Portsmouth Water, Wessex Water and Northumbrian Water top the leaderboard for customer satisfaction

0
724

Water regulator Ofwat has published the results of its customer satisfaction and experience for water and wastewater companies in England and Wales over the last year.

The top performers when it comes to customer satisfaction are Portsmouth Water, followed by Wessex Water, Northumbrian Water, with Dŵr Cymru coming in at fourth place.

Thames Water are bottom of the table followed by Southern Water, and both will have to return customers’ money as a result.

The top performers for their developer customers are Severn Trent, Wessex Water, Portsmouth Water and Hafren Dyfrdwy, with SES Water and Yorkshire Water ranked at the bottom.

David Black, Interim Chief Executive, commented: “We recognise companies have had to overcome challenges over the last year and we are pleased to see some improvements in customer service levels.

“Customers expect their water provider to deliver good customer service and those who fail to meet those expectations need to raise their performance. We want companies to continually strive to improve the quality of their customer experience – those companies who are leading the sector have been rightly rewarded.

“We will continue to hold companies to account and expect those that are at the lower end of the league table to step up and learn from other companies in the sector to improve their performance more quickly so that customers do not lose out.”

The customer measure of experience (C-MeX) looks at residential customers’ satisfaction with their water company, while D-MeX looks at the experience for developer services customers, such as property developers requesting a new connection.

According to the regulator, those companies that did well in the league table for customer satisfaction tended to provide their customers with a ‘constant and reliable service which customers were happy with.’

For those customers that did have a query or complaint, these were resolved satisfactorily and with ‘good quality communications from staff who were knowledgeable, polite, and quick to respond.’
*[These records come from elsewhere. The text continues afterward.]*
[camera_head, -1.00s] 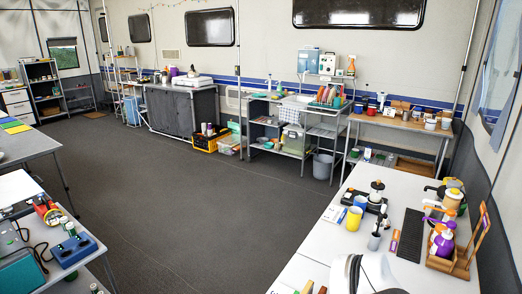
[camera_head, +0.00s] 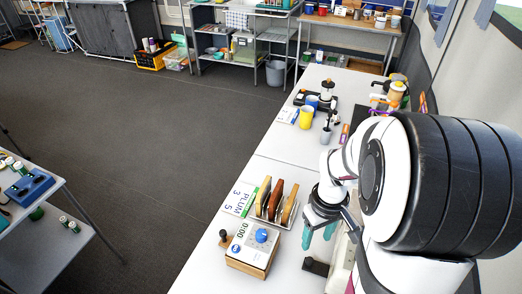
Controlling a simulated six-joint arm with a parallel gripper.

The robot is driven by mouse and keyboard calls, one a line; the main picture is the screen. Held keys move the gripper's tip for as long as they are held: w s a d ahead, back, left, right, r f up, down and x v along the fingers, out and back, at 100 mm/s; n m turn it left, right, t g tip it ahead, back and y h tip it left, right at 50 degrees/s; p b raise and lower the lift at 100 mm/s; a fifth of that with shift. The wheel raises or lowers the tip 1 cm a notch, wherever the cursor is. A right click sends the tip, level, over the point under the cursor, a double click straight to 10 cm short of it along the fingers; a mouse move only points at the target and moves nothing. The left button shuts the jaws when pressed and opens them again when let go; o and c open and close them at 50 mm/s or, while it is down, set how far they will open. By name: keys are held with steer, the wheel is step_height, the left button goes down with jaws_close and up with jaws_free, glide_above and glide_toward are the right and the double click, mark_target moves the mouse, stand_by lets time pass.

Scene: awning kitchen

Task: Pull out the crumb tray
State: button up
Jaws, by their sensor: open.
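My gripper (camera_head: 318,236) hangs fingers-down over the near white table, with its two teal fingers apart and nothing visible between them. Just below and right of it, a pale appliance body (camera_head: 341,268) shows in part, with a small dark piece (camera_head: 316,266) at its left side. My arm covers much of this appliance. I cannot make out a crumb tray for certain. To the left of the gripper, a rack (camera_head: 262,217) holds brown bread-like slices (camera_head: 276,200) upright.
A box with a blue knob and a 0:00 display (camera_head: 252,248) stands left of the gripper, with a small dark-knobbed item (camera_head: 224,238) beside it. A PLUM card (camera_head: 240,199) lies by the rack. A yellow cup (camera_head: 306,117) and bottles stand farther back. Open floor lies left.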

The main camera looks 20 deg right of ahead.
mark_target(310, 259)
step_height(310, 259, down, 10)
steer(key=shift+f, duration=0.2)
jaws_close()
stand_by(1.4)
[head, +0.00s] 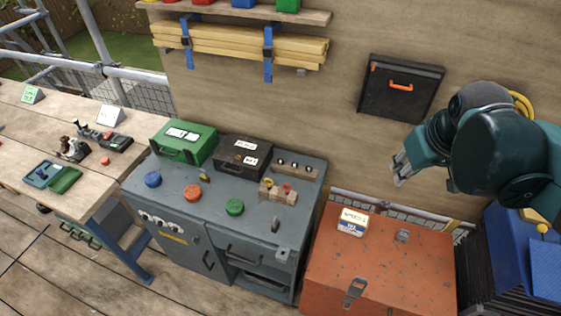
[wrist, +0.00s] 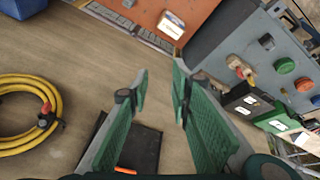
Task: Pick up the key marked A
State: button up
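No key with a readable A shows in either view. On the grey cabinet (head: 255,212) in the head view, a small yellow item (head: 204,177) stands near the back, and a small grey item (head: 276,224) lies near the front right edge. A wooden block (head: 278,192) there holds small yellow and red pieces. These are too small to identify as keys. My gripper (head: 398,170) is raised at the right, in front of the wooden wall and away from the cabinet top. In the wrist view my gripper (wrist: 159,75) has its green fingers apart with nothing between them.
The cabinet carries a green case (head: 185,142), a black box (head: 243,156), and blue (head: 152,180), orange (head: 192,192) and green (head: 234,207) round knobs. An orange chest (head: 385,265) with a small box (head: 353,222) stands right. A black case (head: 400,90) hangs on the wall.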

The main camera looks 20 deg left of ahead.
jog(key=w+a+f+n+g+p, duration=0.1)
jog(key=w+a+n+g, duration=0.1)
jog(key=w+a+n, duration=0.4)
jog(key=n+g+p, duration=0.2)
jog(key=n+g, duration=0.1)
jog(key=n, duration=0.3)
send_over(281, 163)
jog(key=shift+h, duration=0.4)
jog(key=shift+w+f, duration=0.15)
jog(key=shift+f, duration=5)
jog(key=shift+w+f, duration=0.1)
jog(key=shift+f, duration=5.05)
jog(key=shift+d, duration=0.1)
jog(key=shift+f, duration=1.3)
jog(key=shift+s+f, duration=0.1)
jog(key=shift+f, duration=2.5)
But at the other end of the table, Ofwat states, poorly performing companies will need to learn from those at the top – and more widely from other sectors – to improve on resolving customer issues quickly and accurately.
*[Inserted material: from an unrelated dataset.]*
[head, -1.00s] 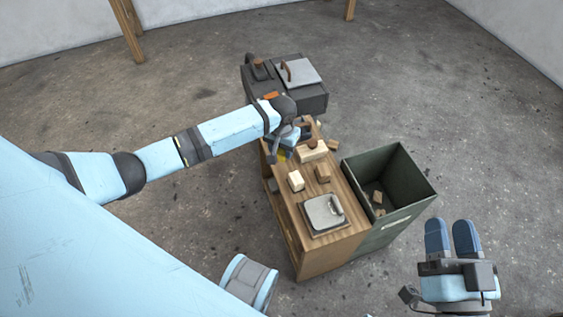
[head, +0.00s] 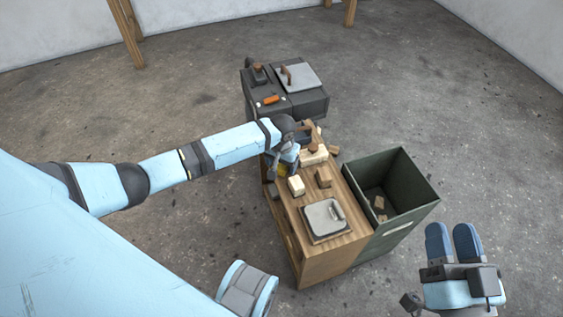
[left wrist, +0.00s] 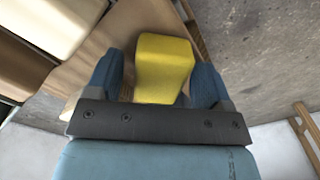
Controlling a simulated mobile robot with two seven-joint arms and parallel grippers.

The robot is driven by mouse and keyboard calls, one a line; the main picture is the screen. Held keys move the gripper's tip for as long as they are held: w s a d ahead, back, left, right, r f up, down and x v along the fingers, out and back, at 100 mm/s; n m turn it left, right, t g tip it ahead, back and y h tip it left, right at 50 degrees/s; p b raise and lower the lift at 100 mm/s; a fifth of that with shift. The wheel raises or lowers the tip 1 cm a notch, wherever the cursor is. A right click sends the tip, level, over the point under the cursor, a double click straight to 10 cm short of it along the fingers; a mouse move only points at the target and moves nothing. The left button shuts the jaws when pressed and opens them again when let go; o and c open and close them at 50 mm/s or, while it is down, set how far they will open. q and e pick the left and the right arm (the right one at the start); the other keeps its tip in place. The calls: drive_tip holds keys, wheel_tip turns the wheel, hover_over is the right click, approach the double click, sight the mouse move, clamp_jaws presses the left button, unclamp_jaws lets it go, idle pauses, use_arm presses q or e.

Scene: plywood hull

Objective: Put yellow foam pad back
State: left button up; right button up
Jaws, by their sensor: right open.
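The yellow foam pad (left wrist: 164,65) shows in the left wrist view between the two fingers of my left gripper (left wrist: 158,80). A narrow gap seems to show on the pad's left side; whether the fingers press on it is unclear. In the head view my left gripper (head: 284,165) is low over the far left part of the wooden bench (head: 345,247), and only a little yellow shows beneath it. My right gripper (head: 454,243) is open and empty at the lower right, beyond the green bin.
The bench top holds a pale block (head: 296,186), a brown block (head: 323,177), a knobbed wooden piece (head: 313,155) and a metal plate with a handle (head: 322,214). A green bin (head: 410,205) with small pieces stands right. A dark cabinet (head: 310,106) stands behind.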

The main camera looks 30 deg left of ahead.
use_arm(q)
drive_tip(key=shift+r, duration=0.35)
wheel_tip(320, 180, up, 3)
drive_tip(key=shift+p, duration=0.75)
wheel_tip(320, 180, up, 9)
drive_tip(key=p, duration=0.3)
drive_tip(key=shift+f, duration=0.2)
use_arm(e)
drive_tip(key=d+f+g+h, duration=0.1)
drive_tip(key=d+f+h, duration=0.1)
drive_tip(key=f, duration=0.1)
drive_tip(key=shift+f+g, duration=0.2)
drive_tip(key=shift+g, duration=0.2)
Ofwat continues to push companies hard to deliver the levels of service and protection for the environment that customers expect.
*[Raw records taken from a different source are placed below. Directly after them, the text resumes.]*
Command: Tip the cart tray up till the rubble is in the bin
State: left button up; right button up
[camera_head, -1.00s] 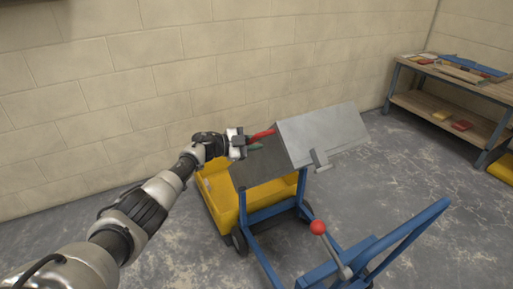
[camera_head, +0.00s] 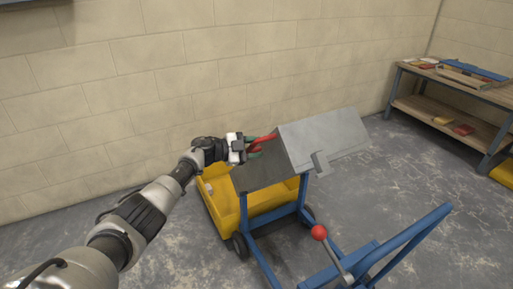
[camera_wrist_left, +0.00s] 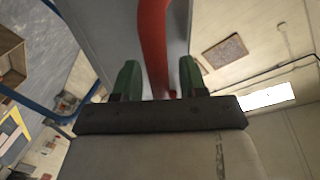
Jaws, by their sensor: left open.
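The grey cart tray (camera_head: 325,140) is tipped up steeply on its blue cart (camera_head: 345,262), over the yellow bin (camera_head: 272,196). A red handle (camera_head: 264,139) sticks out from the tray toward my left gripper (camera_head: 254,147). The gripper's green fingers stand apart on either side of the handle. In the left wrist view the red handle (camera_wrist_left: 155,45) passes between the open fingers (camera_wrist_left: 160,80), with gaps beside it. Small pale pieces, perhaps rubble (camera_head: 209,188), show at the bin's left end; the tray hides much of the bin. My right gripper is out of view.
A red-knobbed lever (camera_head: 319,232) stands on the cart near its blue push frame (camera_head: 410,240). A workbench (camera_head: 455,100) with boards and small coloured items is at the right. The block wall is behind the bin. Grey floor right of the cart is clear.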

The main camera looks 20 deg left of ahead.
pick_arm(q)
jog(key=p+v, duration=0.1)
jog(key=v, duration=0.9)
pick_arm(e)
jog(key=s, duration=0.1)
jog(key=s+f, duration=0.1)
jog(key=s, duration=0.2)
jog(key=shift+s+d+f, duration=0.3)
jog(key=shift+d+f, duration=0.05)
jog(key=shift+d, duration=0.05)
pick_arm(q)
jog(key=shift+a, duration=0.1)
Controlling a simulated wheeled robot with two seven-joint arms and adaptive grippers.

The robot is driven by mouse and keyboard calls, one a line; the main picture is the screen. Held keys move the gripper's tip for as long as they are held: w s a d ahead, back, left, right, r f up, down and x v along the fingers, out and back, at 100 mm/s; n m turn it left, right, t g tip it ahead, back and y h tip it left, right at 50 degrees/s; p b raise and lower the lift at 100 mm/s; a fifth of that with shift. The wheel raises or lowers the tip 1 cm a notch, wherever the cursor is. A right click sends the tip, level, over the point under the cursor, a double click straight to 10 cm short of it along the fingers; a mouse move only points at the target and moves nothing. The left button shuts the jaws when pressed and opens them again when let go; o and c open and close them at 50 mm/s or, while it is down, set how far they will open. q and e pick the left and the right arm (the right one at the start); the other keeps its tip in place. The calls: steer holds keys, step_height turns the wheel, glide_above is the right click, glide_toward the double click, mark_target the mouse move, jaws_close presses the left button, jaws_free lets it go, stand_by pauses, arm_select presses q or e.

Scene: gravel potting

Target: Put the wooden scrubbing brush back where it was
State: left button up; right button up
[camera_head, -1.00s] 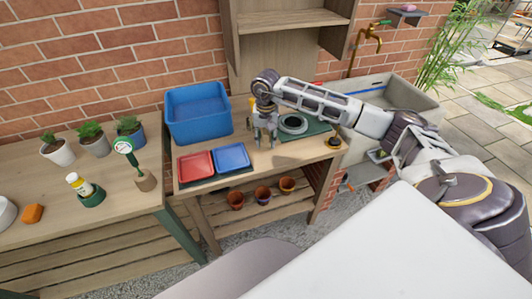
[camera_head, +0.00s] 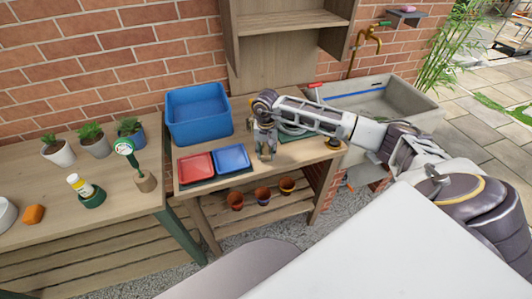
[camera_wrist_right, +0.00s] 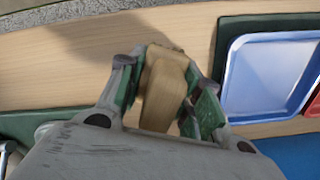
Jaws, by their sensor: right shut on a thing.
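My right gripper (camera_head: 266,153) is over the wooden table, just right of the blue tray. In the right wrist view my right gripper (camera_wrist_right: 160,72) is shut on the wooden scrubbing brush (camera_wrist_right: 163,90), a tan wooden block between the green-padded fingers. The brush's lower end is hidden, and I cannot tell whether it touches the table. In the head view the fingers mostly cover it. My left gripper is not in view.
A blue tray (camera_head: 231,158) and a red tray (camera_head: 196,165) lie left of the gripper. A large blue bin (camera_head: 198,118) stands behind them. A small dark round object (camera_head: 334,143) sits near the right edge. A stone sink (camera_head: 408,94) stands at right.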

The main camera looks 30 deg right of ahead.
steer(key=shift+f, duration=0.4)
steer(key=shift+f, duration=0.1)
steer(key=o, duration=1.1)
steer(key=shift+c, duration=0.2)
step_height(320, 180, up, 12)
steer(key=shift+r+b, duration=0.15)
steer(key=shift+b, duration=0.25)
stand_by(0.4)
Both the C-Mex and D-Mex mechanisms are designed to incentivise the 17 largest water companies to provide ‘excellent’ levels of service to their customers.

These measures, together with stretching performance standards across companies in areas like supply interruptions, bursts, leakage, and increasing help for vulnerable customers will challenge those lagging behind to deliver the service customers deserve.

Where this falls short, customers will receive money back. Ofwat has published its draft decisions on the payments to be made for companies’ performance against their key delivery commitments.

The ‘C-MeX and D-MeX – 2020-21 results’ are available on the Ofwat website.